Joshua Henkin is the author of the New York Times Notable book Matrimony. Read my review (and enter to win a copy) at 5 Minutes for Mom. Download a book group guide or invite him to participate in your group HERE. This essay first appeared at Books on the Brain. This is an excerpt, so go there to read even more.
These days, when my four-year-old daughter sees me putting on my coat, she says, “Daddy, are you going to a book group or just a reading?” My daughter doesn’t really know what a book group is, but in that phrase “just a reading” she has clearly absorbed my own attitude, which is that, given the choice between giving a public reading and visiting a book group, I would, without hesitation, choose the latter.

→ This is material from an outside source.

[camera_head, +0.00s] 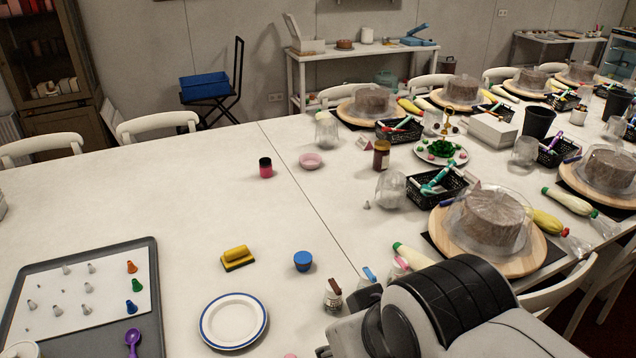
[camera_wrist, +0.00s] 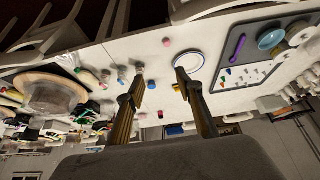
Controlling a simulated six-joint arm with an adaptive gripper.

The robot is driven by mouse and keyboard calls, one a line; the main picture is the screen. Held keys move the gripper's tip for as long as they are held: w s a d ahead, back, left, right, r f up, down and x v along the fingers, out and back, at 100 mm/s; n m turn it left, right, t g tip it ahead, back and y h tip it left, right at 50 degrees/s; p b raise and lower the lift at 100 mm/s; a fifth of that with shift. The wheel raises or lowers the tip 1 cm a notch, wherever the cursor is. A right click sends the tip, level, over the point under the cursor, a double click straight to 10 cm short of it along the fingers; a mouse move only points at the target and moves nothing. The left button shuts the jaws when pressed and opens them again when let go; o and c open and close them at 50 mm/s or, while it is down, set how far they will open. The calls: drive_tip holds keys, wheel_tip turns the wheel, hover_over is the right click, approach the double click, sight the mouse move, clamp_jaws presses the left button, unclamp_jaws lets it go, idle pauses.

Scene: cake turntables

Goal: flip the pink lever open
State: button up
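A small jar with a pink lever (camera_head: 400,264) stands near the front edge of the table, partly hidden behind my arm in the head view. Beside it stand similar small jars with a blue lever (camera_head: 369,273) and a brown lever (camera_head: 335,287). In the wrist view a small pinkish-red spot (camera_wrist: 103,86) beside a blue one may be the pink lever; it is too small to tell its position. My gripper (camera_wrist: 160,76) is open and empty, its two fingers apart above the table. It is apart from the jars. In the head view its fingers are mostly hidden.
A blue-rimmed plate (camera_head: 234,321), a yellow sponge (camera_head: 237,258) and a blue cup (camera_head: 303,261) lie left of the jars. A grey tray (camera_head: 152,290) is at far left. A covered cake (camera_head: 490,222) stands to the right. The table's left middle is clear.

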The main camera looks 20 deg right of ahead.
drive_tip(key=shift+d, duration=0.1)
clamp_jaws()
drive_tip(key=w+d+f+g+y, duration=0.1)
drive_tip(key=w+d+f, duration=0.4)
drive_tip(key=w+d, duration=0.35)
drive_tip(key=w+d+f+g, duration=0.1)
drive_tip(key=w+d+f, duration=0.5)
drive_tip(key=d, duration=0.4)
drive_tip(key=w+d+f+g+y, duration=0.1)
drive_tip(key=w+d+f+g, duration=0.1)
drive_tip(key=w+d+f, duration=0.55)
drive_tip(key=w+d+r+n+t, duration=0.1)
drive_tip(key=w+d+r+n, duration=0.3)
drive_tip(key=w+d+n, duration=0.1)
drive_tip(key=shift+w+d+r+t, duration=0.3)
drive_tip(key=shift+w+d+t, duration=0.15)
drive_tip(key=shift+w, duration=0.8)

I say this as someone who has never been in a book group (I’m a novelist and a professor of fiction writing, so my life is a book group), but I am really part of a broader phenomenon, which is that publishers—and authors—are beginning to recognize the incredible clout of book groups. I recently was told that an estimated five million people are members of book groups, and even if that estimate is high, there’s no doubt that book groups have the power to increase a novel’s sales, often exponentially. I’m talking not just about Oprah’s book group, but about the web of book groups arrayed across the country that communicate with one another by word of mouth, often without even realizing it.
I make no bones about this: I participate in book group discussions of Matrimony in order to sell more copies of my book. But there’s a paradox here. On several occasions, I’ve driven over four hours round-trip to join a book group discussion. You add enough of these trips together and it’s not surprising that my next novel, which was due at the publisher last month, is nowhere near complete. I have spent the last year publicizing Matrimony as a way of furthering my writing life (writers need to sell books in order to survive), and yet what I love to do most—write—has had to be placed on hold.
I say this without a trace of resentment. I lead a charmed life. I get to write novels and have other people read them, and if I, like most writers, need to do more than was once required of us to ensure that people read our books then so be it. And in the process, thanks to book groups, I’ve had the pleasure of meeting far more readers than I could have imagined and have learned a lot more than I expected.
So I want to speak up on behalf of book groups, and to offer a few cautions, and a few hopes. First the good news. From coast to coast and in between, I’ve found a huge number of careful readers from all ages and backgrounds who have noticed things about my novel that I myself hadn’t noticed, who have asked me questions that challenge me, and who have helped me think about my novel (and the next novel I’m working on) in ways that are immensely helpful. I’ve certainly learned more from book groups than from the critics, not because book group members are smarter than the critics (though often they are!), but because there’s more time for sustained discussion with a book group, and because for many people the kind of reading they do for a book group marks a significant departure from the rest of their lives, and so they bring to the enterprise a great degree of passion.
Which leads me to my hopes, and my cautions. First, where are all the men? True, my novel is called Matrimony, but men get married too, at more or less the same rate as women do. Yet my experience has been that women read fiction and men read biographies of civil war heroes. And women join book groups and men don’t. Yet those few co-ed book groups I’ve attended have been among the most interesting. And if, as seems to be the case, book groups have led to an increase in reading in a culture that otherwise is reading less and less, it would be nice to see more men get in on the act.
Second, if I were allowed to redirect book group discussions, I would urge the following. Less discussion about which characters are likable (think of all the great literature populated by unlikable characters), less of a wish for happy endings (Nothing is more depressing than a happy ending that feels tacked on, and there can be great comfort in literature that doesn’t admit to easy solutions, just as our lives don’t), less of a wish that novels make arguments (Readers often ask me what conclusions Matrimony draws about marriage, when the business of novels isn’t to draw conclusions. That’s the business of philosophy, sociology, economics, and political science. The business of the novelist is to tell a story and to make characters come sufficiently to life that they feel as real to the reader as the actual people in their lives.) But this is all part of a longer and more complicated discussion—perhaps one we can have in a book group!
Rebekah says
What a great look into what it’s like for an author to have others reading his book. I especially appreciate what Mr. Henkin notes, “book groups have led to an increase in reading in a culture that otherwise is reading less and less”. I couldn’t agree more – go join a book group!
Christina (Endnotes) says
Thank you for posting this excerpt. I will click over to Books on the Brain to read the essay in its entirety.